# SUPPLIED DATA

┌────────

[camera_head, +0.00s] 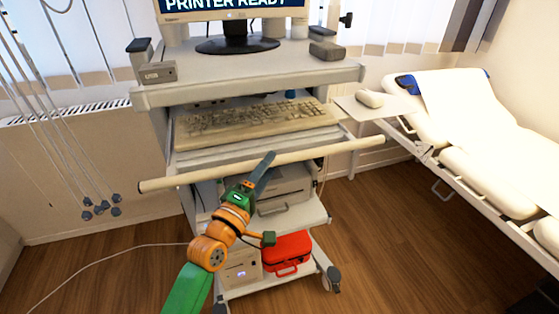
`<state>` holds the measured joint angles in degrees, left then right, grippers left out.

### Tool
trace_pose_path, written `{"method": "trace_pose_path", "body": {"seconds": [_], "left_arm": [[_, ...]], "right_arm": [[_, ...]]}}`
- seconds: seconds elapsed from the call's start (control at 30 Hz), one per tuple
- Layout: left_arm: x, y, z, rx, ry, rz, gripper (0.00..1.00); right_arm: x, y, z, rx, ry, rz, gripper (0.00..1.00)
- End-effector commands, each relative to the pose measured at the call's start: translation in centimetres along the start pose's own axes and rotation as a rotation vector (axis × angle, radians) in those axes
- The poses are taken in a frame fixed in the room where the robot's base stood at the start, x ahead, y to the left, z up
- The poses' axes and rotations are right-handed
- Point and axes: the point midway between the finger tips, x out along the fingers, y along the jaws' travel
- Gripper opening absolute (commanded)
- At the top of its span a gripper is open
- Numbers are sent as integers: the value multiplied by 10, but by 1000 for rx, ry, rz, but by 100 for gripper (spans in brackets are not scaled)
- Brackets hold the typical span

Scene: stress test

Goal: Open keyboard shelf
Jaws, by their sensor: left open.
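The keyboard shelf (200,158) is a pale tray under the top of a medical cart, with a beige keyboard (255,122) on it. The keyboard is largely visible below the cart top. A long cream bar (330,152) runs across the front of the shelf. My left gripper (264,168) reaches up from below on an orange and green arm. It is open, and its dark finger overlaps the middle of the bar in the picture. I cannot tell whether it touches the bar. My right gripper is out of view.
A monitor (236,30) stands on the cart top (270,75). A mouse (370,99) rests on a side tray at right. A printer (284,190) and a red case (288,252) sit lower. An examination bed (445,120) stands to the right; cables hang at left.

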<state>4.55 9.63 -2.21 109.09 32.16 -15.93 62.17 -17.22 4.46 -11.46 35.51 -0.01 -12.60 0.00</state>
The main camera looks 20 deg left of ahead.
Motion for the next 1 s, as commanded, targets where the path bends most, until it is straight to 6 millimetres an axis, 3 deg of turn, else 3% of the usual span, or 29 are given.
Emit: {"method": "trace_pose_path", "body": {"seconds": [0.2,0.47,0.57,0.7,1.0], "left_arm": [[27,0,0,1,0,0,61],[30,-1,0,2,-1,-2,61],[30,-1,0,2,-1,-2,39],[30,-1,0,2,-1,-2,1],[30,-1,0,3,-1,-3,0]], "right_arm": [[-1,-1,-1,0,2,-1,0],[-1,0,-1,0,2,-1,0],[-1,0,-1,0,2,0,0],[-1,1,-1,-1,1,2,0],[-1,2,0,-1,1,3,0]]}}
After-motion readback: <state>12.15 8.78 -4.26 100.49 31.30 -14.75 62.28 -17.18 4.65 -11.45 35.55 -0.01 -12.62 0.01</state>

└────────

# WRITTEN TASK
Isolate each line of the listing above that includes "call". Copy it.

# EXERCISE RESULT
- seconds: seconds elapsed from the call's start (control at 30 Hz), one per tuple
- End-effector commands, each relative to the pose measured at the call's start: translation in centimetres along the start pose's own axes and rotation as a rotation vector (axis × angle, radians) in those axes

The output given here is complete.